All right. Thank you very much.

speaker
Conference Operator
Coral Coastal Conference Operator

We will now take our last question from Hugo Cruz, KBW. Please go ahead.

speaker
Antonio Reale
Analyst, Bank of America

All right, thank you for the time. Just a clarification on some of the previous questions and comments. First of all, on NII, I understood you will assume that the beta will continue to go up after the end of this year, so you're ending at below 40%. So where do you think the average in next year will be? Second, on the capital distribution, Are you also considering the potential introduction of an interim dividend or interim dividends? And then third, your comment on the sustainability of 15%, is that met of the excess capital that you already have? So assuming I would imagine a C2 ratio around 13%, or is that with the excess capital included? Thank you.

speaker
Andrea Orcel
CEO

So on interim dividends, I think it's premature for us.
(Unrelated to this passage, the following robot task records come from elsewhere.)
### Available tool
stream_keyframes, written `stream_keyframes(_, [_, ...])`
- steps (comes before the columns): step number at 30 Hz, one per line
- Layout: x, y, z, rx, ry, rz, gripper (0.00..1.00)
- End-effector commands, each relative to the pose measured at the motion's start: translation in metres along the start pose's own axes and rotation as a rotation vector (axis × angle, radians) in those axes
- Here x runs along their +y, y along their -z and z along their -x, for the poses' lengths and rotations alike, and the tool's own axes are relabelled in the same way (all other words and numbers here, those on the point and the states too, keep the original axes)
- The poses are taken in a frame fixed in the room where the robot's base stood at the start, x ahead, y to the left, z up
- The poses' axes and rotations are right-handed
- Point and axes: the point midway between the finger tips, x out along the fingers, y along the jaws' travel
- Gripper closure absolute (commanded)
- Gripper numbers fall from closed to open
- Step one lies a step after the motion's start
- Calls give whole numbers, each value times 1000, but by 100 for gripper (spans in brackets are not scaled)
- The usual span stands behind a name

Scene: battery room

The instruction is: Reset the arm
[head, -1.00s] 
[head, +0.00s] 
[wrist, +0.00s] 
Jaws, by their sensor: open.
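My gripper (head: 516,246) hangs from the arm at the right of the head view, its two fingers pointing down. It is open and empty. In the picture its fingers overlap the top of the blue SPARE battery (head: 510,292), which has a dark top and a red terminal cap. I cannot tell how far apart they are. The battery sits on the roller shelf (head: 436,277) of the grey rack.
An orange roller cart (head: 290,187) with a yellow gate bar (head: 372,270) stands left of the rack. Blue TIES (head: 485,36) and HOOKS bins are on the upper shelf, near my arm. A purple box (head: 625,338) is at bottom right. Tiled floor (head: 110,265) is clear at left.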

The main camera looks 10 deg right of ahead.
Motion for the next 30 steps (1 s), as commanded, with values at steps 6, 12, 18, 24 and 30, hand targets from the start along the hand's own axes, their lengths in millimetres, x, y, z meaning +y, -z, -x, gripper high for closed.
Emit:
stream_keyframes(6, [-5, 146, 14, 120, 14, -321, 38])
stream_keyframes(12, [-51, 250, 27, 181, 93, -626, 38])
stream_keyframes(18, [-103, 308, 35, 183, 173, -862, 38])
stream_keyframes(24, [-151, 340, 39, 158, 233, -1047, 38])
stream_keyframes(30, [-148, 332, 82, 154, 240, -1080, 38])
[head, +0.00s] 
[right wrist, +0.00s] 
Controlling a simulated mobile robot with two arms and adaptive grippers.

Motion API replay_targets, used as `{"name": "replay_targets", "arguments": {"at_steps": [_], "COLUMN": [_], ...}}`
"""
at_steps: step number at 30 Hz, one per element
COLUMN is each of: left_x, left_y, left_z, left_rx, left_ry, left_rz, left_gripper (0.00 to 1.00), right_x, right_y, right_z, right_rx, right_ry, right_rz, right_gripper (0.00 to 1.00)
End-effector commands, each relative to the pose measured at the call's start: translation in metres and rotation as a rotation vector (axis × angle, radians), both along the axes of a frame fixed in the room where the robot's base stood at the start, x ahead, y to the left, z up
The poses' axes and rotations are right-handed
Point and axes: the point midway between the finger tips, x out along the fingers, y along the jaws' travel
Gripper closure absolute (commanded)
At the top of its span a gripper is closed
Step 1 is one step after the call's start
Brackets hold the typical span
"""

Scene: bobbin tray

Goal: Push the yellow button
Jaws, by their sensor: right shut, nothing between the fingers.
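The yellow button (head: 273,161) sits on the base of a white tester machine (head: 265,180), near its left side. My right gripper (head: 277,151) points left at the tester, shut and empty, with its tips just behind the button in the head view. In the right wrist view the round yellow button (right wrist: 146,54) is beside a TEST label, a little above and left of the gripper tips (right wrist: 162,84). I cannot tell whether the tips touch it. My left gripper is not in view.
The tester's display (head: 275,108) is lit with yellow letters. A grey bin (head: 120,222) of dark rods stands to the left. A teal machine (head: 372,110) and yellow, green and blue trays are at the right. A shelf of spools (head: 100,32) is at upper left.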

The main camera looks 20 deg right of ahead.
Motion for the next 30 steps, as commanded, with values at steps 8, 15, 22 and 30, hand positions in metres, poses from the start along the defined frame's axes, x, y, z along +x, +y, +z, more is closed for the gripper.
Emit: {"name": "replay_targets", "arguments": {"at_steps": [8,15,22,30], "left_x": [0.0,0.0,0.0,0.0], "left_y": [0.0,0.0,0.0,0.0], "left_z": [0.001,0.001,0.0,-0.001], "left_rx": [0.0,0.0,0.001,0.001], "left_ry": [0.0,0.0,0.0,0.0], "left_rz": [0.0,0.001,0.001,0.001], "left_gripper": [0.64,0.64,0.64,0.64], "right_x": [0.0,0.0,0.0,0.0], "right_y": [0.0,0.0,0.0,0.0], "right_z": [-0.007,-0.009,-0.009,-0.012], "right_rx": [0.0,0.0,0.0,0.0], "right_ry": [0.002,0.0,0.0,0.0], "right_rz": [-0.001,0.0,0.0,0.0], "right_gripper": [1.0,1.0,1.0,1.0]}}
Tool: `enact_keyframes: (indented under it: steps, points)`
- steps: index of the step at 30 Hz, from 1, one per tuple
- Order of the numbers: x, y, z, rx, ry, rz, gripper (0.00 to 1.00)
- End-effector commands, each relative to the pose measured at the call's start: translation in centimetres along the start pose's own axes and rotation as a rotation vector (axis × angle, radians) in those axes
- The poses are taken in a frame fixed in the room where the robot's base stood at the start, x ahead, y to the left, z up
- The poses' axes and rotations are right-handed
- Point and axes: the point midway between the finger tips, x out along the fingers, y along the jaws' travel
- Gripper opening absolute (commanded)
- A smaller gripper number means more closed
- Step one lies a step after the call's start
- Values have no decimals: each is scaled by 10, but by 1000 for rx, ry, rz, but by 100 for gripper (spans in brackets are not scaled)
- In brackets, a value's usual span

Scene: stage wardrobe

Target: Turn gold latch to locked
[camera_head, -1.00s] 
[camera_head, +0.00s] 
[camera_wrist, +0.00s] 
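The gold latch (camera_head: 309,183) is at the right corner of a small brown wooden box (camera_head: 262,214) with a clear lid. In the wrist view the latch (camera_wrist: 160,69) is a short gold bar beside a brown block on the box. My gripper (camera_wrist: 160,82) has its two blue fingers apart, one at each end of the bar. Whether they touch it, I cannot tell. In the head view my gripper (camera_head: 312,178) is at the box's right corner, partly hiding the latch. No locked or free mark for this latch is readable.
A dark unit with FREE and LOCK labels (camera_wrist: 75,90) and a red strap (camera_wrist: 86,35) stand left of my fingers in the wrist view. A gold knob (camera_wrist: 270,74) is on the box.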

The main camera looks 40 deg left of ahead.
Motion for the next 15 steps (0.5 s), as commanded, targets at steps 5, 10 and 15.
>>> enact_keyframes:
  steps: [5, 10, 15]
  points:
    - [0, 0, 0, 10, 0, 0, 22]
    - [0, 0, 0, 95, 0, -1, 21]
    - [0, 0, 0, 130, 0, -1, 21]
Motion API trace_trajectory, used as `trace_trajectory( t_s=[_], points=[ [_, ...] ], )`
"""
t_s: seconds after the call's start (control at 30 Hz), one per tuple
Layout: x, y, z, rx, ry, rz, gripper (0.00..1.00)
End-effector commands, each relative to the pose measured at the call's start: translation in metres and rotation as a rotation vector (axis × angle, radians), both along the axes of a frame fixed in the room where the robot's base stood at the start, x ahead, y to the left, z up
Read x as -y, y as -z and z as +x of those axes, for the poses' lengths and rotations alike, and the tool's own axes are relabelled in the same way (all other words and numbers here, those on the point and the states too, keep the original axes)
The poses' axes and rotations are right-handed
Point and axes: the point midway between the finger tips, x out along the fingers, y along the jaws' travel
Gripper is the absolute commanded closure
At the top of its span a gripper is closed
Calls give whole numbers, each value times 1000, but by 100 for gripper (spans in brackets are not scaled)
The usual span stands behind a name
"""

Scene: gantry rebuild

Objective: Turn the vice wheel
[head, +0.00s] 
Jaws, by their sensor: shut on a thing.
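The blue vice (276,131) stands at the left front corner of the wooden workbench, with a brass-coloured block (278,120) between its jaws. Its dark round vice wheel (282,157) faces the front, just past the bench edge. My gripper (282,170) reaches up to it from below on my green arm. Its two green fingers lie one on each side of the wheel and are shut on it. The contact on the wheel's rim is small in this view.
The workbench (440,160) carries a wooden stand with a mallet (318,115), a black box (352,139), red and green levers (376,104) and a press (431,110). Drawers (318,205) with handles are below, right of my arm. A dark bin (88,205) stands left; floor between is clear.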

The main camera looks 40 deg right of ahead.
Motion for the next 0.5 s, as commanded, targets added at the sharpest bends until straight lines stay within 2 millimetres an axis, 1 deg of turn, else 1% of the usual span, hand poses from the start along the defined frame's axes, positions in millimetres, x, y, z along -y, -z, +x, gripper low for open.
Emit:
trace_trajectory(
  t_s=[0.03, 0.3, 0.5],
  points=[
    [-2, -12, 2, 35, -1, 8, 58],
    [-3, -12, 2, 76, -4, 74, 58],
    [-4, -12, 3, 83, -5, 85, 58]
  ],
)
So no, we've discussed before, let's call them interim share buybacks. That's possible.

speaker
Stefano Porro
CFO

with respect to um and so that's some capital distribution and and maybe on uh maybe on uh so the average for this year will be slightly below 30 in terms of assumption is assuming an exit rate in Q4 in terms of the positive beta below 40, while for next year we were assuming slightly below 40. That's the average for the year. to be combined with the dynamic of the rates that is envisioning for next year a normalization. So in terms of interest rate average, the average can be similar in comparison to the one of this year, but we are assuming to have a next year rate at the end of 2024 in terms of Euribor lower than the rate that we're assuming at the end of 2023.

speaker
Antonio Reale
Analyst, Bank of America

Thank you. Thank you very much.

speaker
Conference Operator
Coral Coastal Conference Operator

So that was the last question. I turn the conference back to the Unicredit management for the closing remarks.

speaker
Andrea Orcel
CEO

Thank you very much for your time and we'll see you at the next quarter. Thank you.